In a significant move to strengthen cybersecurity measures in the digital realm, the U.S. SEC has rolled out a set of new regulations. Under these regulations, all listed companies, including cryptocurrency firms, will now be required to divulge major cybersecurity incidents they encounter. This move comes in the wake of rising cyber threats and data breaches that have plagued various sectors, including the cryptocurrency space.
The newly adopted rules demand that companies report any major cybersecurity incident deemed material on Form 8-K, specifically on the new Item 1.05. This disclosure must be made within four business days after determining the incident’s materiality. The report should outline the incident’s nature, scope, and timing, along with its significant impact on the company’s operations.
Additionally, the rules add Regulation S-K Item 106, mandating companies to describe their processes for identifying and managing cybersecurity threats. Companies must also elaborate on the board of directors’ oversight in dealing with cybersecurity risks and management’s expertise in assessing and handling such threats. These crucial disclosures will be required in the annual reports of Form 10-K.
Foreign companies are not exempt from this regulatory sweep either. They must comply with similar disclosure requirements under Form 6-K for material cybersecurity incidents and Form 20-F for cybersecurity risk management, strategy, and governance.
While these new regulations aim to bolster cybersecurity practices, the SEC’s chief accountant has warned accounting firms working with cryptocurrency clients sternly. The warning highlights the legal liability auditors may face if they endorse partial reviews of cryptocurrency companies’ finances as full-fledged audits.
SEC Warns Accounting Firms Over Crypto Audits
Meanwhile, SEC Chief Accountant Paul Munter expressed concern about some cryptocurrency trading platforms that advertised third-party reviews, presented as audits, to investors. It has raised suspicions regarding the accuracy and transparency of these partial reviews and led to potential liabilities for auditors.
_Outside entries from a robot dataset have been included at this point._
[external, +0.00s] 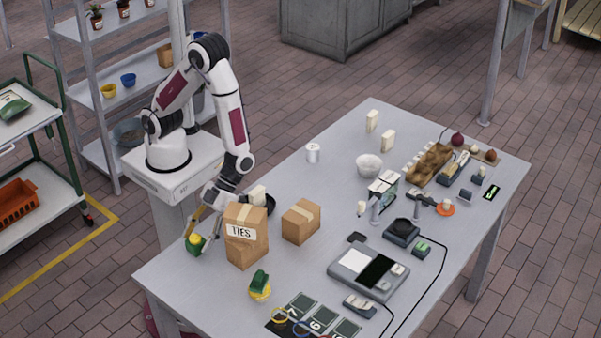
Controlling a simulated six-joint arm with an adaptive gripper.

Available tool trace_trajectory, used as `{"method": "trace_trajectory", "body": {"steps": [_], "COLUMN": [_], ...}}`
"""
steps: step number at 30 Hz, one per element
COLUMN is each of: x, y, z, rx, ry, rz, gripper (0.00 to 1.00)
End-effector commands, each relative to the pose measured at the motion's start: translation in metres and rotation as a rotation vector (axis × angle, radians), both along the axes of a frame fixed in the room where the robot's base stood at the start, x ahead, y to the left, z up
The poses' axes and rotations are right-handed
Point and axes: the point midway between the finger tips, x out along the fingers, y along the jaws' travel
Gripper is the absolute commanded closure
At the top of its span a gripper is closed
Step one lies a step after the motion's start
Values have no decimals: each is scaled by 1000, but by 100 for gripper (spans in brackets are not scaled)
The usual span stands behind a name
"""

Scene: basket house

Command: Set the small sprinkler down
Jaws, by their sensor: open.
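A small green-and-yellow piece (195,244), which looks like the small sprinkler, is at the left edge area of the table, left of the TIES box. It appears to rest on the tabletop, but its underside is too small to tell. My gripper (197,235) points down at it with open fingers, close around or just above it; whether they touch it cannot be told. A second, similar green-and-yellow piece (260,287) stands on the table nearer the front, apart from my gripper.
Another carton (301,221) is further right. A scale (368,271) and numbered cards (315,317) lie nearer the front. The table's left front corner is bare.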

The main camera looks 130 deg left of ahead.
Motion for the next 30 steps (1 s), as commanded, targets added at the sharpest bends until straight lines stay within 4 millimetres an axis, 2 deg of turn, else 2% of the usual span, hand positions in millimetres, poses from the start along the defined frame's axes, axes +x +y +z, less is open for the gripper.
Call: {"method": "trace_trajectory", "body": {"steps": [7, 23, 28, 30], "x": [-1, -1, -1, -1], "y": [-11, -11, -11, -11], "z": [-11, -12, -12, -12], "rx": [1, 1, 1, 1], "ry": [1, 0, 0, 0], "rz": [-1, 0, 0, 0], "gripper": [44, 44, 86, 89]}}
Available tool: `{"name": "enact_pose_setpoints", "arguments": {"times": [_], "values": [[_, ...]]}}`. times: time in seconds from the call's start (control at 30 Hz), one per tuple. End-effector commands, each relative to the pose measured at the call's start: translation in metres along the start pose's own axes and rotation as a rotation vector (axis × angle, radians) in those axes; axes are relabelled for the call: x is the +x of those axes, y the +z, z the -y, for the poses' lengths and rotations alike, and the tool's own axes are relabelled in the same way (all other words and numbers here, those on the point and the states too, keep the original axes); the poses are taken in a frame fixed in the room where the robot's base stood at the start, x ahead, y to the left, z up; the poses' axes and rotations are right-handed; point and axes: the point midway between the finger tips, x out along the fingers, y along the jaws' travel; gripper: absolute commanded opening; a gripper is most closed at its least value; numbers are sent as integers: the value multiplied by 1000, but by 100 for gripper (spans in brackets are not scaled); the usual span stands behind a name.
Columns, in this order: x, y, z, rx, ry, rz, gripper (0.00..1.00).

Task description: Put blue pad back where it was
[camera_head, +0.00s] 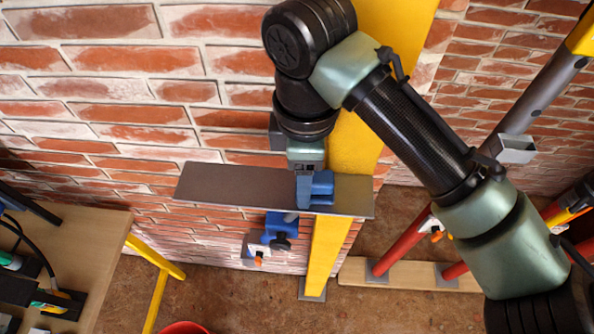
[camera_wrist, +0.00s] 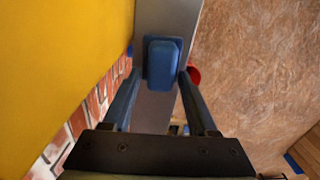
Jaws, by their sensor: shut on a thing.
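The blue pad (camera_head: 322,186) is a small block on a wider flat base. It is at the grey metal shelf plate (camera_head: 225,187), toward its right end by the yellow post. My gripper (camera_head: 304,190) reaches down to it from above. In the wrist view, the blue pad (camera_wrist: 163,62) sits between the two fingertips of my gripper (camera_wrist: 161,78), which are shut on it, with the grey plate behind it. Whether the pad's base rests fully on the plate I cannot tell.
A brick wall (camera_head: 110,90) is behind the plate. A yellow post (camera_head: 322,255) stands beside it. A blue clamp-like device (camera_head: 279,232) is below the plate. A wooden table (camera_head: 85,240) is at left, and a red bucket (camera_head: 183,328) is at the bottom.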

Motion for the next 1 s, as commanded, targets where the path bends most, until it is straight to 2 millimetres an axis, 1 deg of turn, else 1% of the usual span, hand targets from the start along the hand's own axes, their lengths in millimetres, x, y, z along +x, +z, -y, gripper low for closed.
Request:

The call for more transparency and accountability within the crypto space has been met with some skepticism. SEC Commissioner Hester Peirce questioned the potential discouragement of sincere efforts by platforms to provide more transparency regarding their reserves.
Despite the debate, the SEC’s focus on enforcing stricter cybersecurity disclosures and transparent financial reviews in the crypto industry marks a significant step towards fostering investor confidence and safeguarding digital assets.